You CANNOT access the sprite tiles when drawing the background AT ALL. Say the first set is the background set, and the second set is the sprite set. You CAN say, "set two is now the background set" to draw some sprite tiles in the background. But you can only render from the second set while that's true. You can't place say... your main character's head from the sprite set in between other background tiles in the same row. You'd need to duplicate your main character's head in the background set to do that.
Sprites CAN use the background side, but only if the NES is set to use 8x16 sprites. Then, any sprite can be drawn with two background tiles as well. Since an NES character is usually larger than a single sprite, it is possible to have one character use tiles from both the background and the sprite set. It's not even hard to do.
So if you were using only say... 100 background tiles in a level, and wanted to use the rest of the background set to store more sprite animation, you could, if you were using 8x16 sprites.
There are no "sets" the NES cares about beyond what's described above, there are no rules for where things must be beyond what's described above.
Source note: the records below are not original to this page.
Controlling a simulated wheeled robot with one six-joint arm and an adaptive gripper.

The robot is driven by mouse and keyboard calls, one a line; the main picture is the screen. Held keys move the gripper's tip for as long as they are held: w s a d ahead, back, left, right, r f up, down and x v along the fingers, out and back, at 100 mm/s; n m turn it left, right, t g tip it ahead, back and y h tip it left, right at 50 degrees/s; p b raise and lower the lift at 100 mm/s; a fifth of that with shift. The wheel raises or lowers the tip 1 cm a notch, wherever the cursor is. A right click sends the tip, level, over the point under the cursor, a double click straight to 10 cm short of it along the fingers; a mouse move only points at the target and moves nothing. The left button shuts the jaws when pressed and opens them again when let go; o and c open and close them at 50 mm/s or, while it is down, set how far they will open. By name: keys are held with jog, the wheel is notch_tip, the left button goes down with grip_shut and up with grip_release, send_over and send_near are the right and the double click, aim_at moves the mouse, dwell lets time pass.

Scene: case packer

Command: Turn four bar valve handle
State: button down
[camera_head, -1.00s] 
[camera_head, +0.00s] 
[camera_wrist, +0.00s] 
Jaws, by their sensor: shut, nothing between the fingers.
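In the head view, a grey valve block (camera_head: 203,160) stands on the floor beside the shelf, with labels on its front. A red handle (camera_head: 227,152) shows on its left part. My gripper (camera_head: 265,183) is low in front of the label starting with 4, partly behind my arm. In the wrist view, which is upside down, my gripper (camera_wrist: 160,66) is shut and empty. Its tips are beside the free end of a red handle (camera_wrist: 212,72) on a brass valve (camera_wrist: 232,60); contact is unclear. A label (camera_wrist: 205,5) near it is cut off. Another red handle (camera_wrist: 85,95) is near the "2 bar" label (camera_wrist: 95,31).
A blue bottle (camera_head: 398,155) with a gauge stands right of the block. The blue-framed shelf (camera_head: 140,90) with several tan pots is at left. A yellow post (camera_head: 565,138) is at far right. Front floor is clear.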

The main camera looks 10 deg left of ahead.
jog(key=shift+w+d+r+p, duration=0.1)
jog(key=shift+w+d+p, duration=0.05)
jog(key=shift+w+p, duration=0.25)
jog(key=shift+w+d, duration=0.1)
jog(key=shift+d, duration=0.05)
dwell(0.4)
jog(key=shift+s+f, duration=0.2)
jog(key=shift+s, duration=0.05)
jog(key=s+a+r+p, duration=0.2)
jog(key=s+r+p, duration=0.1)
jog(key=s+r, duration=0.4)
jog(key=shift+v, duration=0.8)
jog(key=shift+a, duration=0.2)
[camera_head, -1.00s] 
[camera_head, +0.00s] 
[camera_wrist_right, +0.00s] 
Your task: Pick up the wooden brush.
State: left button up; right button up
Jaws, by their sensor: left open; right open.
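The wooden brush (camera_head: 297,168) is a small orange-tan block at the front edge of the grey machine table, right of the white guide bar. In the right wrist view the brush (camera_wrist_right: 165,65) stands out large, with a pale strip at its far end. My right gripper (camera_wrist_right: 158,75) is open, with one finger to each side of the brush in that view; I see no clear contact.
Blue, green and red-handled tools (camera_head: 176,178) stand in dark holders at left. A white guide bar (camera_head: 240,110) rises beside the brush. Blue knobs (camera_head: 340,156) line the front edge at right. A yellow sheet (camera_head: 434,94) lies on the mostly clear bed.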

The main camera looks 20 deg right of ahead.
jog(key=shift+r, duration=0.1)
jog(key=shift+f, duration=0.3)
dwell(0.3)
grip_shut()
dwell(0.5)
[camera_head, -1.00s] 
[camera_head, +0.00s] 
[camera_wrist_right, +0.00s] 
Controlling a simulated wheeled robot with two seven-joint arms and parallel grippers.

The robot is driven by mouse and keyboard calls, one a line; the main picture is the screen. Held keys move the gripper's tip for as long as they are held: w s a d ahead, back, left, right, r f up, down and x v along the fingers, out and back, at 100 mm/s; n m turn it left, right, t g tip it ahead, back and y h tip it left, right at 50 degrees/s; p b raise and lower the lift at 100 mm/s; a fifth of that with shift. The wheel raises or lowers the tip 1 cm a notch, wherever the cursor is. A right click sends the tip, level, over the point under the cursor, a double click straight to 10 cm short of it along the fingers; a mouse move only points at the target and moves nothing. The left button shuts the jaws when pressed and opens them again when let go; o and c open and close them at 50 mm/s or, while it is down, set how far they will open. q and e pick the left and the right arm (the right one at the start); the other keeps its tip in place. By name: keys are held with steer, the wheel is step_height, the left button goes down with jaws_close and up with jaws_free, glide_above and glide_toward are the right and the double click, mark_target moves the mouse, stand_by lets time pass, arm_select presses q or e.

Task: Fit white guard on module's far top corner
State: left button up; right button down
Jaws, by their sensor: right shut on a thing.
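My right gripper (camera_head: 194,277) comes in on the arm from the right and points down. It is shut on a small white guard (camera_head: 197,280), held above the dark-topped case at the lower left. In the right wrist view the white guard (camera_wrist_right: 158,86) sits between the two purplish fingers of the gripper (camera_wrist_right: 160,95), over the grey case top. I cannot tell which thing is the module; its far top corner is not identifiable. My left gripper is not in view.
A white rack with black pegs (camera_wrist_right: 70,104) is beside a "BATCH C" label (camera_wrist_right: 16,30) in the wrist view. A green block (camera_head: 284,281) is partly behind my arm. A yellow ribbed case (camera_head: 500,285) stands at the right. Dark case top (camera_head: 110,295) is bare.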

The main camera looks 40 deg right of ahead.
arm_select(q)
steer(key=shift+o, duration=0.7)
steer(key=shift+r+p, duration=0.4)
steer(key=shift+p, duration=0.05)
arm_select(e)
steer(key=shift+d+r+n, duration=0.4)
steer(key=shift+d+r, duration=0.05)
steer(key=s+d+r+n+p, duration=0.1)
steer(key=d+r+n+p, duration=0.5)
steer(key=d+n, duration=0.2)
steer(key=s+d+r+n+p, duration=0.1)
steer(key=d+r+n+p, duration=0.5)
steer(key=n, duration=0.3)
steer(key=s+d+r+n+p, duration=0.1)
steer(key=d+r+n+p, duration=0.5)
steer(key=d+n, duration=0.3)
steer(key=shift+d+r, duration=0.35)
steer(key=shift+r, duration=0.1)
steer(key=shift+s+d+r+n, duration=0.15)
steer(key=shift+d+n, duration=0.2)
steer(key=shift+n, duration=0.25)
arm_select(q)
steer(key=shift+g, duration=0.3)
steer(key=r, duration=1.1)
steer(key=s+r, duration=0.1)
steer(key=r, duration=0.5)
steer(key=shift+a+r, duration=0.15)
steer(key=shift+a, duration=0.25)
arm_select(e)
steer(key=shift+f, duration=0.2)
Games copy (OR map) their graphical data into these sets. Before the data is copied into NES memory, it can be stored in any way, in any order. It can even be randomly generated rather than stored. Anything, truly anything. NES only cares about its 512 tiles in memory. How the tiles get there, or what bank they were in before they got there is not its concern at all.
(Technical caveat! If a game is using CHR ROM, graphical organization is less free. But NES Maker is NOT CHR ROM.)